Et comment en effet, pourraît-on faire autrement, restropectivement, sachant tout ce que le siècle qui commençait allait réserver comme surprises et horreurs...?
C'est ainsi que sont cités dans ce court texte (dans l'ordre) : Picasso, la théorie de la relativité, l'avion des frères Wright, Freud, Que faire ? de Lénine, Jaurès, Staline, Trotski, Hitler et son Mein Kampf, Rudolf Hess, Mussolini, Matteoti, Kafka et son personnage K., Le Château, La Métamorphose.
Années drôlement folles en effet (mais pas comme elles avaient commencé)...et que Bergounioux ne peut évoquer que sous le regard du père...
Pierre Bergounioux est né en mai 1949, au moitié du siècle. il n'a donc pas connu les années folles. Ce n'est pas la première fois qu'il utilise une photo familiale (on se souvient de Miette) pour remonter le temps à la manière d'un géologue.
Mais comme toujours, on comprend que chacun a une histoire locale, familiale, qui s'inclue dans une histoire régionale, qui elle-même...et qu'on fait partie finalement de l'universel.
Mais voilà, il y a aussi la littérature.
Cela finit Années folles avant le relativement long passage qui termine le livre sur Kafka et K.
"La littérature passe parfois pour un art d'agrément. Ses personnages de papier, leurs carrières pleines de sens, fertiles en rebondissements, accomplies; brillantes, nous délassent des tristesses et des routines de l'existence. Il arrive pourtant qu'elle éclaire, dans l'instant, avec une pénétration sans équivalent, une puissance qui n'est que d'elle, ce qui s'apprête, dans l'ombre, avant de faire intrusion dans le monde réel.
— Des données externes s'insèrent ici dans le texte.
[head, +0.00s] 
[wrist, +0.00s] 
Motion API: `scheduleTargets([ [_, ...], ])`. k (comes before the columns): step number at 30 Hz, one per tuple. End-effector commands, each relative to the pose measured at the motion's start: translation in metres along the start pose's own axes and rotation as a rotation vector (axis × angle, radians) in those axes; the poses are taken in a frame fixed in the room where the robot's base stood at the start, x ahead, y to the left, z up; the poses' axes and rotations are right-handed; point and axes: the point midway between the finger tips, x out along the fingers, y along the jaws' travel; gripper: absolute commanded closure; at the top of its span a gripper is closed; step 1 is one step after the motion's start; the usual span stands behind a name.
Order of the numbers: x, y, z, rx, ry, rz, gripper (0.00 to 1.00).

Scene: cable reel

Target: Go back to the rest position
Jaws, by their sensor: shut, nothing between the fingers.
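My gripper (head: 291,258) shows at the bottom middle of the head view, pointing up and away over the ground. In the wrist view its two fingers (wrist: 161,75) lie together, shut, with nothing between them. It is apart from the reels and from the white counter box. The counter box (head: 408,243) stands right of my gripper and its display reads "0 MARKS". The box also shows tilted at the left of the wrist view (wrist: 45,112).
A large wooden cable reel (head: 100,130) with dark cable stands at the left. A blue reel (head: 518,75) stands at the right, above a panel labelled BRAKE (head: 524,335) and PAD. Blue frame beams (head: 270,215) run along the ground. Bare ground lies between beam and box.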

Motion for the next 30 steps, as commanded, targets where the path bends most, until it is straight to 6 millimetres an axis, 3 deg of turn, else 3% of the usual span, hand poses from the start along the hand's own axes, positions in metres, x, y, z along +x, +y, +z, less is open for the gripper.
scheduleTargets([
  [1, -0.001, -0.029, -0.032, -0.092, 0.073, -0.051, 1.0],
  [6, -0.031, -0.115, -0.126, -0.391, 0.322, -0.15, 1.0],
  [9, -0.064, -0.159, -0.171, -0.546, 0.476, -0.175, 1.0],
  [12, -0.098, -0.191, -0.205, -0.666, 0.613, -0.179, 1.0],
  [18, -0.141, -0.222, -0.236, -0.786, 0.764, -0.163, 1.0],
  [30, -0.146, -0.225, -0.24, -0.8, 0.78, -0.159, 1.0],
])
À l'instant où les tyrans frappent leur premier coup, Kafka meurt, près de Vienne, miné par la phtisie,..."
Tous ces gens sont morts et pourtant c'est eux que j'entends et qui me disent que je viens de ce champ-là.
Ils ne savaient pas en posant pour la photo, que près d'un siècle plus tard, ils seraient encore là à nous regarder, leur regard et leurs sourires tristes, lancés dans le vide, comme une bouteille dans la mer d'étoiles qui nous entoure.